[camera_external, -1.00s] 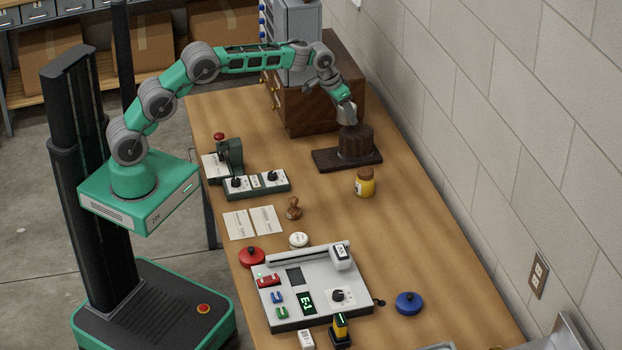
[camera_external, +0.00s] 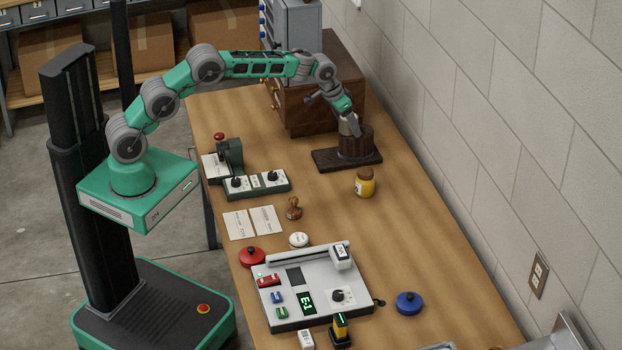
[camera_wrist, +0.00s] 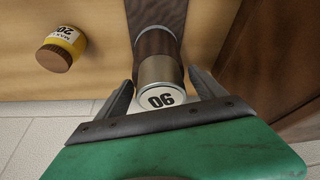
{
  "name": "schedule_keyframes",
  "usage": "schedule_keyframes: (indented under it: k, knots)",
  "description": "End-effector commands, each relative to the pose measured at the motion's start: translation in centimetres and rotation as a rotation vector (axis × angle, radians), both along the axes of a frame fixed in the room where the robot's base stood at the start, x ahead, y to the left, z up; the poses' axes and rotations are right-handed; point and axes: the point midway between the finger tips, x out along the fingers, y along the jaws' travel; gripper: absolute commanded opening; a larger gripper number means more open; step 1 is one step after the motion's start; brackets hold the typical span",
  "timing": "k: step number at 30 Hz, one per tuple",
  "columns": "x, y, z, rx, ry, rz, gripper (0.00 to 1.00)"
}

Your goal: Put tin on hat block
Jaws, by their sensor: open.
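The hat block is a dark brown wooden cylinder on a dark board (camera_external: 325,158), toward the back right of the bench; its round block (camera_wrist: 157,42) shows in the wrist view. The tin (camera_wrist: 160,72) is a metal can with a white, numbered end facing the camera. In the wrist view it lines up with the block's end and appears to rest on it; any small gap cannot be seen. My gripper (camera_wrist: 162,84) is open, one finger either side of the tin. In the external view my gripper (camera_external: 351,126) is at the block's top and hides most of the tin.
A yellow jar with a brown lid (camera_external: 365,184) stands in front of the hat block. A dark wooden cabinet (camera_external: 310,105) is close behind it, and the block wall is to the right. Switch boxes (camera_external: 257,185) and a grey control panel (camera_external: 312,288) are nearer the camera.

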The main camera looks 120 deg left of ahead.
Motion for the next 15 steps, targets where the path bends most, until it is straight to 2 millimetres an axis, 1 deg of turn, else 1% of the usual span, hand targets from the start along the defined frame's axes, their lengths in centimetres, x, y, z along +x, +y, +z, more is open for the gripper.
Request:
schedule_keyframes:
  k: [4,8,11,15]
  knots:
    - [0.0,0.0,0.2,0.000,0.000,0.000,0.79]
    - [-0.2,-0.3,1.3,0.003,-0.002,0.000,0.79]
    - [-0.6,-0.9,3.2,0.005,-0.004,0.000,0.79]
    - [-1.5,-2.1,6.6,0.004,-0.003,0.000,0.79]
***
**Task directions:** Select and copy every line of the material that holds the string "along".

**Solution:**
  "description": "End-effector commands, each relative to the pose measured at the motion's start: translation in centimetres and rotation as a rotation vector (axis × angle, radians), both along the axes of a frame fixed in the room where the robot's base stood at the start, x ahead, y to the left, z up; the poses' axes and rotations are right-handed; point and axes: the point midway between the finger tips, x out along the fingers, y along the jaws' travel; gripper: absolute commanded opening; a larger gripper number means more open; step 1 is one step after the motion's start; brackets hold the typical span",
Motion for the next 15 steps, targets where the path bends most, until it is straight to 2 millimetres an axis, 1 deg of turn, else 1% of the usual span, hand targets from the start along the defined frame's axes, their lengths in centimetres, x, y, z along +x, +y, +z, more is open for the gripper.

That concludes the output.